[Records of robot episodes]
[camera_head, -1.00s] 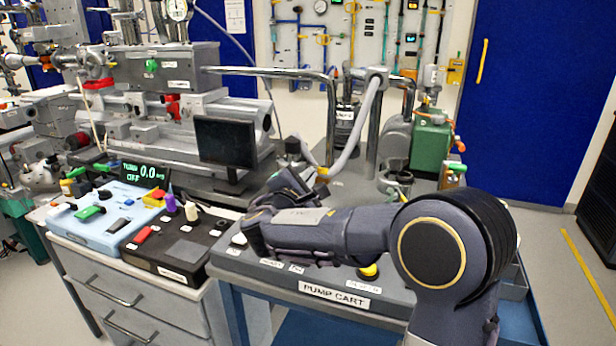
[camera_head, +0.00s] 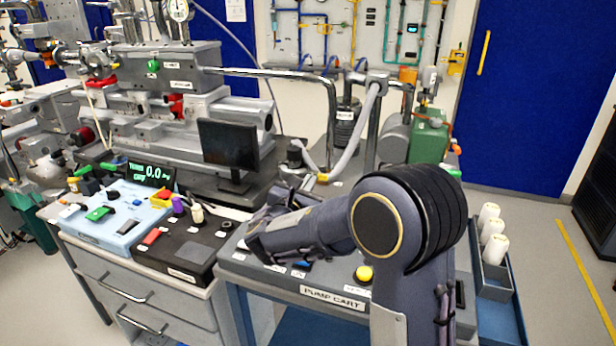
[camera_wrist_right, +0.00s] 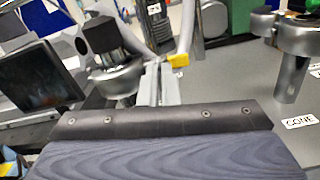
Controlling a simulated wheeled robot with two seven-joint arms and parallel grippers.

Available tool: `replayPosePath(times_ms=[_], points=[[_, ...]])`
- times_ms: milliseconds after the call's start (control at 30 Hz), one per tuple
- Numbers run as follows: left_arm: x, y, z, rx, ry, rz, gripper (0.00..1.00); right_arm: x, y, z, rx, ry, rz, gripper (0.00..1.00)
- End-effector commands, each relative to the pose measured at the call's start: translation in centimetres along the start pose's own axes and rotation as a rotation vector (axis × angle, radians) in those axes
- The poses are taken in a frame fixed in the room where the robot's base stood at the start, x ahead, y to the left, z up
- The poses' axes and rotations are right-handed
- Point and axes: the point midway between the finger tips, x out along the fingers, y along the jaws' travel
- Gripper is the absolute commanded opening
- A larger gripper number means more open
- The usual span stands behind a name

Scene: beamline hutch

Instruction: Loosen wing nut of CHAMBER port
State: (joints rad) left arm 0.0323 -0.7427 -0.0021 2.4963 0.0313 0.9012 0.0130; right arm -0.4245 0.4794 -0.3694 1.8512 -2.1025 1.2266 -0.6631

--

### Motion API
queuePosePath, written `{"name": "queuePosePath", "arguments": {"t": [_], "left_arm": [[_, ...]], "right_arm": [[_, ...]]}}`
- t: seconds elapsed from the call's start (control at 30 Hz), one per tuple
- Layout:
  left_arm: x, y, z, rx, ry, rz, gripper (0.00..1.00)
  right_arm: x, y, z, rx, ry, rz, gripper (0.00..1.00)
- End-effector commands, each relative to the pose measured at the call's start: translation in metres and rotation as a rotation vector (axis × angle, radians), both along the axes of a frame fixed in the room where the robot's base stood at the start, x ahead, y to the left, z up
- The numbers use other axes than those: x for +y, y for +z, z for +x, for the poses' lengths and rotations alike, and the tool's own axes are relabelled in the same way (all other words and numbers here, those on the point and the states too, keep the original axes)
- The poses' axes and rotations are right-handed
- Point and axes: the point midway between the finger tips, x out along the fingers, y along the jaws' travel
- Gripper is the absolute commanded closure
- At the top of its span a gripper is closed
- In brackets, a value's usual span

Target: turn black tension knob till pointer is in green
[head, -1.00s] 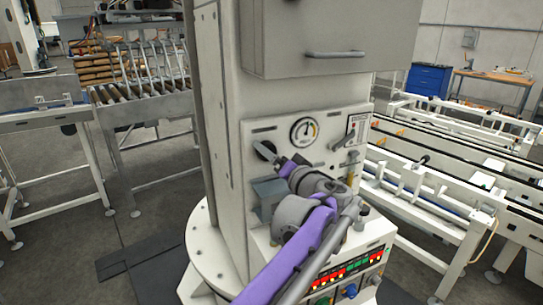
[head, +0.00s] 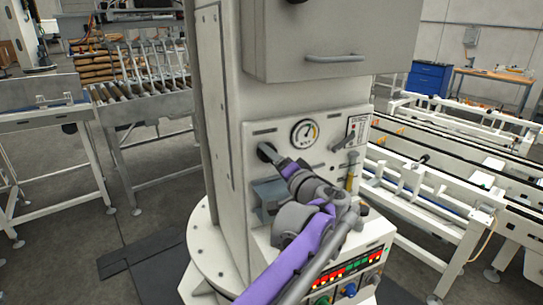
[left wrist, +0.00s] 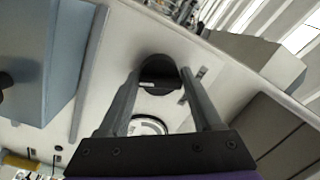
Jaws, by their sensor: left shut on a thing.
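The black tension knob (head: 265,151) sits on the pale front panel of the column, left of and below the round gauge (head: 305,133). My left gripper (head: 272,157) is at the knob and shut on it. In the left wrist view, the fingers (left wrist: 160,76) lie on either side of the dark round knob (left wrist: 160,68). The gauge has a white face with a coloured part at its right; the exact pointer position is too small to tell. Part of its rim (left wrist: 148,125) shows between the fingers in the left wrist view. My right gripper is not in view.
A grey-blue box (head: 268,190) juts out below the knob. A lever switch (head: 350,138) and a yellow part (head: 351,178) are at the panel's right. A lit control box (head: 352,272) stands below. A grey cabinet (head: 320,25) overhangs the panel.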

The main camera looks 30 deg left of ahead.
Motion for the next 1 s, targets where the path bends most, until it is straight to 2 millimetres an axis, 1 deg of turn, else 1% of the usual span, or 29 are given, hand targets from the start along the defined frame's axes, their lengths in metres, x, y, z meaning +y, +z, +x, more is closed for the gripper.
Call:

--

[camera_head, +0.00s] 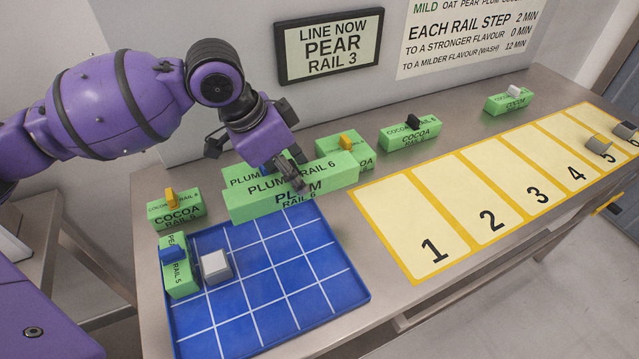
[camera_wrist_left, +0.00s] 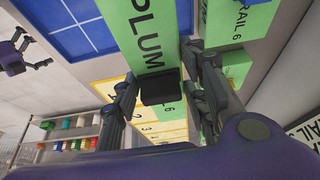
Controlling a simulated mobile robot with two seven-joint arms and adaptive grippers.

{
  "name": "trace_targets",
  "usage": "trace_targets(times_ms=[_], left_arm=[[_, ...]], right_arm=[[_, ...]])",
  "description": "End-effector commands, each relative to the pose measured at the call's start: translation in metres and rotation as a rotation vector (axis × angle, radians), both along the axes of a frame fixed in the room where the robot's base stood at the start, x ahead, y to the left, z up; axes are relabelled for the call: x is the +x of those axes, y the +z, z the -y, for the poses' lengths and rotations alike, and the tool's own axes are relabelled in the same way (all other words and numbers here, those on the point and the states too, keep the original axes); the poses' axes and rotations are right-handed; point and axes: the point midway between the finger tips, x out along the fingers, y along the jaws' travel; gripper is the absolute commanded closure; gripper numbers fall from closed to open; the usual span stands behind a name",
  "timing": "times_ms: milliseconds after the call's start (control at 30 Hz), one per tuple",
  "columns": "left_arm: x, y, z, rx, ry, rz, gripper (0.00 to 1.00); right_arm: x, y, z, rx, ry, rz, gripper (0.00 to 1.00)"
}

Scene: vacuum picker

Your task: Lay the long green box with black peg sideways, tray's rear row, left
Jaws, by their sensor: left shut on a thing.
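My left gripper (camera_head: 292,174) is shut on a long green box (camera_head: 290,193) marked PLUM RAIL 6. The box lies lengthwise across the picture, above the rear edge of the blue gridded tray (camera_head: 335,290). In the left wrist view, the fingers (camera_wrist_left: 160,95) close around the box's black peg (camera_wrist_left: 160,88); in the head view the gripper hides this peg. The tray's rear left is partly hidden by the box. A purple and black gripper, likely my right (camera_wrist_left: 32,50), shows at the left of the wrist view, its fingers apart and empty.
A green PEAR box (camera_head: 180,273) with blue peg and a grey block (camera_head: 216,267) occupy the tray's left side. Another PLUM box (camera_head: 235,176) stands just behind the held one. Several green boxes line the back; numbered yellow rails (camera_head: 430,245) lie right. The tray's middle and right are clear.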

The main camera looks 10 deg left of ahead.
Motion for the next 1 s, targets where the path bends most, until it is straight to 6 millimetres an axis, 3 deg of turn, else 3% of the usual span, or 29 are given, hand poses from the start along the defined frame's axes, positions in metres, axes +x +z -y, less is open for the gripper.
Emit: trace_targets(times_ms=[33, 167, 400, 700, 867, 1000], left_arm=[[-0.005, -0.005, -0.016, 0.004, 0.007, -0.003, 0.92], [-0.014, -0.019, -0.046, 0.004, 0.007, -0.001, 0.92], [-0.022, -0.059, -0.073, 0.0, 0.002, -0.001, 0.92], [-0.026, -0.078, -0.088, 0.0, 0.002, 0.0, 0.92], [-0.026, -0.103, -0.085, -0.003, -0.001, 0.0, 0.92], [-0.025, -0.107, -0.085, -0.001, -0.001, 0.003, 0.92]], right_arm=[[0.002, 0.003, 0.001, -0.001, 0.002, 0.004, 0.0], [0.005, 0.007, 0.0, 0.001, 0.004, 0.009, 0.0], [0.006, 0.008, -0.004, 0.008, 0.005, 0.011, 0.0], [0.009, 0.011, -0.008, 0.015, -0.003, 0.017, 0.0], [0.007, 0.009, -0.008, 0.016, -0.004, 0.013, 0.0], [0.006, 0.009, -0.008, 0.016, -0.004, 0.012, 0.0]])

Instruction – Look above for the line with "- In brackets, a value's usual span" and copy exactly from it through the line with "[left wrist, +0.00s]", both included. Omit the pictures.

Exercise answer –
- In brackets, a value's usual span

Target: turn black tension knob till pointer is in green
[head, -1.00s] 
[head, +0.00s] 
[left wrist, +0.00s] 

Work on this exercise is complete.